WHAT YOU NEED TO DO:
Begin at the line that contains "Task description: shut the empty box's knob", stop after the line that contains "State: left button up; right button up", and reproduce only that span, unaltered.

DATA SUPPLIED:

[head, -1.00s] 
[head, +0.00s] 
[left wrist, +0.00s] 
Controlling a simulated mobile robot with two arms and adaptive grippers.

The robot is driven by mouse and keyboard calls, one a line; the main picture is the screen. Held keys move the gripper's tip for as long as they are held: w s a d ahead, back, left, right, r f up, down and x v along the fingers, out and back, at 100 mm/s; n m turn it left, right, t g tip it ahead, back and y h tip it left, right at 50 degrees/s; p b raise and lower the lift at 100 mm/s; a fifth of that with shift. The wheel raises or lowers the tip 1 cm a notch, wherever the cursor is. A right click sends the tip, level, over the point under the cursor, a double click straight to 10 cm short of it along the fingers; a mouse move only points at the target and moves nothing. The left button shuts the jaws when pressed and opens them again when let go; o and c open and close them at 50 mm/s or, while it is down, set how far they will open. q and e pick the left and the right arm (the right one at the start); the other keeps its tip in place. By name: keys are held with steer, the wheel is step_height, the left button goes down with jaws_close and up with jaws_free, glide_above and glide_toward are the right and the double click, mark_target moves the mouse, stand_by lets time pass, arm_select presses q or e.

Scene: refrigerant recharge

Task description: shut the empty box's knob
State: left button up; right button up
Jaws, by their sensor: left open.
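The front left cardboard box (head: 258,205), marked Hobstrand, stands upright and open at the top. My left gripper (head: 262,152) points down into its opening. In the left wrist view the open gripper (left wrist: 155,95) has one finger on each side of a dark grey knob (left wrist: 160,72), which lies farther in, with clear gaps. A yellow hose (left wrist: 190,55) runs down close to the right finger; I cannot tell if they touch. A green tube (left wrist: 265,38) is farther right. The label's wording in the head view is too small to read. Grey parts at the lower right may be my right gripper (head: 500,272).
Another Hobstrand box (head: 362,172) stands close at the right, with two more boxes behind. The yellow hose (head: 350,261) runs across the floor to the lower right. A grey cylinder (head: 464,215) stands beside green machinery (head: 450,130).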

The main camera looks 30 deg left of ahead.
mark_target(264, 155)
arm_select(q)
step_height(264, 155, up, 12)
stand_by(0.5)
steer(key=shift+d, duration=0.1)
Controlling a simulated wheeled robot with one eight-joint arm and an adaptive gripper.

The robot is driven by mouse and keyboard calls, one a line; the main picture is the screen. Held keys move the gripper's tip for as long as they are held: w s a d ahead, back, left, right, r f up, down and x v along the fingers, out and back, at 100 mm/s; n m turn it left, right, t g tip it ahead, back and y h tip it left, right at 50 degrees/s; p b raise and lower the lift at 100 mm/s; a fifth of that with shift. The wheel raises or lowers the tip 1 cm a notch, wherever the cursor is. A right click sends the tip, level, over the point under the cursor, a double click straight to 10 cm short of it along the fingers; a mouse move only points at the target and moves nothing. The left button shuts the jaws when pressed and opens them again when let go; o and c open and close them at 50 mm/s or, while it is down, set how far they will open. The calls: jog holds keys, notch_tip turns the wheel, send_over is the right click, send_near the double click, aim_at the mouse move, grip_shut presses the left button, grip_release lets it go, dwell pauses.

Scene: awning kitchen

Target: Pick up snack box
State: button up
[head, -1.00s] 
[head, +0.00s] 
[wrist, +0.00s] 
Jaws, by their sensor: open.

* * *

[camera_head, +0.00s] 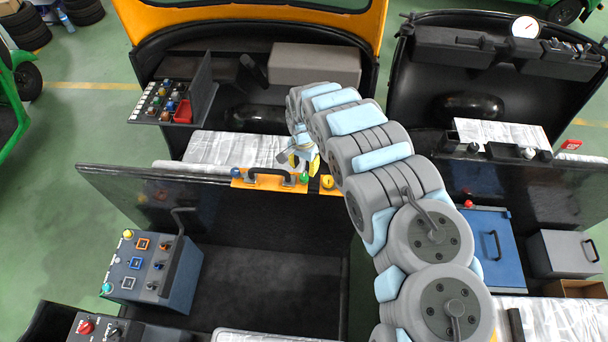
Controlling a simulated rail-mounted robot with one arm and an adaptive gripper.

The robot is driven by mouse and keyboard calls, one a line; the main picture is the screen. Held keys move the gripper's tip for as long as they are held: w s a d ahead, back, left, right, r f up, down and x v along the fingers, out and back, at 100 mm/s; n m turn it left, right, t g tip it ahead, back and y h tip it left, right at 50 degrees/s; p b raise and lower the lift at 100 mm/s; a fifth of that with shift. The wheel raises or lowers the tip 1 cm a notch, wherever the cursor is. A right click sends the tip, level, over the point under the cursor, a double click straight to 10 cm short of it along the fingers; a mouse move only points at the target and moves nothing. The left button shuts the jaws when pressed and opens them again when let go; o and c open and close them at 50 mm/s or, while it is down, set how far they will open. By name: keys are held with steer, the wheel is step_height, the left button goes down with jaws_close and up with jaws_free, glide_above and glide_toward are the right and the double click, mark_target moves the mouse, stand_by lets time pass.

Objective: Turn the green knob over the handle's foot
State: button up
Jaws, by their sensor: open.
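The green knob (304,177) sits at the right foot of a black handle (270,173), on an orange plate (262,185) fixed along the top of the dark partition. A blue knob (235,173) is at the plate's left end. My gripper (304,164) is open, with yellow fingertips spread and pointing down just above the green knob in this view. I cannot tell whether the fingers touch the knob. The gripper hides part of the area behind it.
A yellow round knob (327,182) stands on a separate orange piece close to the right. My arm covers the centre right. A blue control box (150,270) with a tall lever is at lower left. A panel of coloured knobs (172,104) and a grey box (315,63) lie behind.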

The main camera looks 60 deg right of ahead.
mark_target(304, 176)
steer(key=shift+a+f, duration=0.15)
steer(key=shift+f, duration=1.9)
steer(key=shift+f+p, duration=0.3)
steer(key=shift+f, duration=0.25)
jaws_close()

REPLY:
Task description: shut the empty box's knob
State: left button up; right button up

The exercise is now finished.